By Caroline Bauman, Marta W. Aldrich — Tennessee wants to return 30 state-run schools to local districts in Memphis and Nashville no later than the fall of 2022, but also wants to retain its state-run district to possibly take over other chronically low-performing schools, says a proposal being unveiled this week.
Exactly how that transition would happen is unclear as the state education department seeks to revamp turnaround work for Tennessee’s lowest performing schools.
According to a copy of the proposal obtained by Chalkbeat, the transition is part of a massive reset for the embattled turnaround model known as the Achievement School District – made up mostly of charter organizations – which has fallen woefully short of its goal to improve student performance since launching in 2012.
The department wants the proposed reforms, which would affect other struggling schools outside of the achievement district, to start by next fall. But before other schools could be absorbed by the achievement district, they would have a year to nine years to improve with the help of local interventions and additional state funding and support.
The overhaul would require approval by the state legislature and the U.S. Department of Education, since school improvement is part of the state’s plan under a 2015 federal law.
The Achievement School District has taken over dozens of underperforming schools in Tennessee’s two largest cities and assigned most to charter operators charged with moving the schools’ academic performance into Tennessee’s top 25 percent in five years.

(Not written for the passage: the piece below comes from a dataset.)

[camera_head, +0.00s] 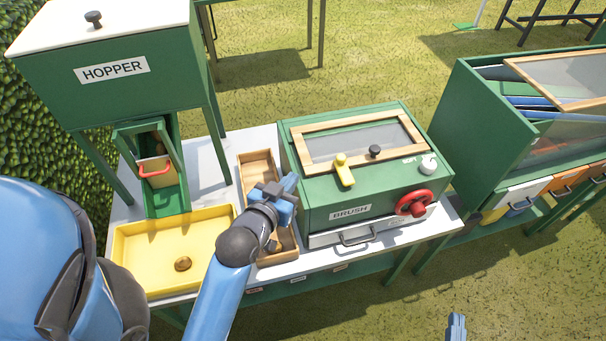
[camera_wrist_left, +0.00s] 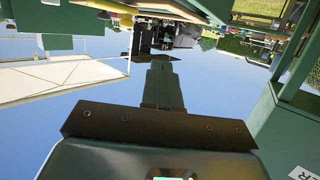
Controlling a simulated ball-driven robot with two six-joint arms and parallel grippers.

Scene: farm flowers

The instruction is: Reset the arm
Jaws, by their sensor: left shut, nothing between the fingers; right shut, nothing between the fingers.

That didn’t work. Most remain in the bottom 5%, and several schools have closed due to low enrollment. Teacher retention has been another major challenge. Similar turnaround models in other states haven’t fared better. Nevada closed its achievement district, while North Carolina and Mississippi have struggled to get theirs off the ground.
“Despite good intentions, the ASD was implemented (or grew) too quickly,” the state’s presentation says in recapping some of the lessons learned in Tennessee. “Demand outpaced supply and capacity.”
Even so, the district wouldn’t go away under the state’s proposal.
“The Achievement School District remains a necessary intervention in Tennessee’s school framework when other local interventions have proven to be unsuccessful in improving outcomes for students,” the presentation says.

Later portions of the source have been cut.